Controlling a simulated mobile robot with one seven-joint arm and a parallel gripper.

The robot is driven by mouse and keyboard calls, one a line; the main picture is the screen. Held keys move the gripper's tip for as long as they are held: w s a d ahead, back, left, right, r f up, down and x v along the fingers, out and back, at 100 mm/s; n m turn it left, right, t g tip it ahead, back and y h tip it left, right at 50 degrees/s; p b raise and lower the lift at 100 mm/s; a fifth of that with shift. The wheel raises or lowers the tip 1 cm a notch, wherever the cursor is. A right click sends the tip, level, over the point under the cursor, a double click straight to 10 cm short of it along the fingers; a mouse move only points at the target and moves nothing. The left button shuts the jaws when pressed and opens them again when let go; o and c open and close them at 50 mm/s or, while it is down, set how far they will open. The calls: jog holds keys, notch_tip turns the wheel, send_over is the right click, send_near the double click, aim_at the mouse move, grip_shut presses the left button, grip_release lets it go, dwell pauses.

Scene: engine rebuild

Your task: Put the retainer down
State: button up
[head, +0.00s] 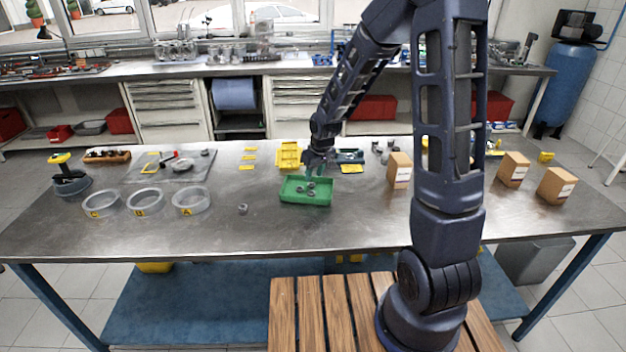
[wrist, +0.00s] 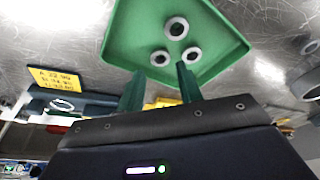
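The green tray (head: 291,199) sits near the middle of the steel table and also fills the top of the wrist view (wrist: 122,40). Three small grey ring-shaped parts, which look like retainers, lie in it; the nearest (wrist: 160,58) is just beyond my fingertips, the others (wrist: 176,28) (wrist: 191,55) farther off. My gripper (wrist: 161,69) is over the tray's edge. Its two green fingers are spread apart with nothing visibly held between them. In the head view my gripper (head: 313,173) is small and points down at the tray's back side.
A yellow tray (head: 289,155) and a yellow label card (head: 352,169) are behind the green tray. A cardboard box (head: 399,171) stands to its right. Round grey bins (head: 146,204) are at left. A small grey part (head: 243,209) lies on the table, with bare steel around it.

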+---+

» **Task**
Copy the data character for character, but drop all pictures from the copy.

» **Answer to the task**
Controlling a simulated mobile robot with one seven-joint arm and a parallel gripper.

The robot is driven by mouse and keyboard calls, one a line; the main picture is the screen. Held keys move the gripper's tip for as long as they are held: w s a d ahead, back, left, right, r f up, down and x v along the fingers, out and back, at 100 mm/s; n m turn it left, right, t g tip it ahead, back and y h tip it left, right at 50 degrees/s; p b raise and lower the lift at 100 mm/s; a fifth of that with shift. The wheel raises or lowers the tip 1 cm a notch, wherever the cursor is. A right click sends the tip, level, over the point under the cursor, a double click straight to 10 cm short of it along the fingers; a mouse move only points at the target and moves nothing. The left button shuts the jaws when pressed and opens them again when let go; o and c open and close them at 50 mm/s or, while it is down, set how far they will open. The calls: jog holds keys, notch_tip turns the wheel, send_over is the right click, send_near the double click, aim_at the mouse move, grip_shut presses the left button, grip_release lets it go, dwell pauses.

Scene: engine rebuild

Your task: Put the retainer down
State: button up
[head, +0.00s] 
[wrist, +0.00s] 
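The green tray (head: 291,199) sits near the middle of the steel table and also fills the top of the wrist view (wrist: 122,40). Three small grey ring-shaped parts, which look like retainers, lie in it; the nearest (wrist: 160,58) is just beyond my fingertips, the others (wrist: 176,28) (wrist: 191,55) farther off. My gripper (wrist: 161,69) is over the tray's edge. Its two green fingers are spread apart with nothing visibly held between them. In the head view my gripper (head: 313,173) is small and points down at the tray's back side.
A yellow tray (head: 289,155) and a yellow label card (head: 352,169) are behind the green tray. A cardboard box (head: 399,171) stands to its right. Round grey bins (head: 146,204) are at left. A small grey part (head: 243,209) lies on the table, with bare steel around it.

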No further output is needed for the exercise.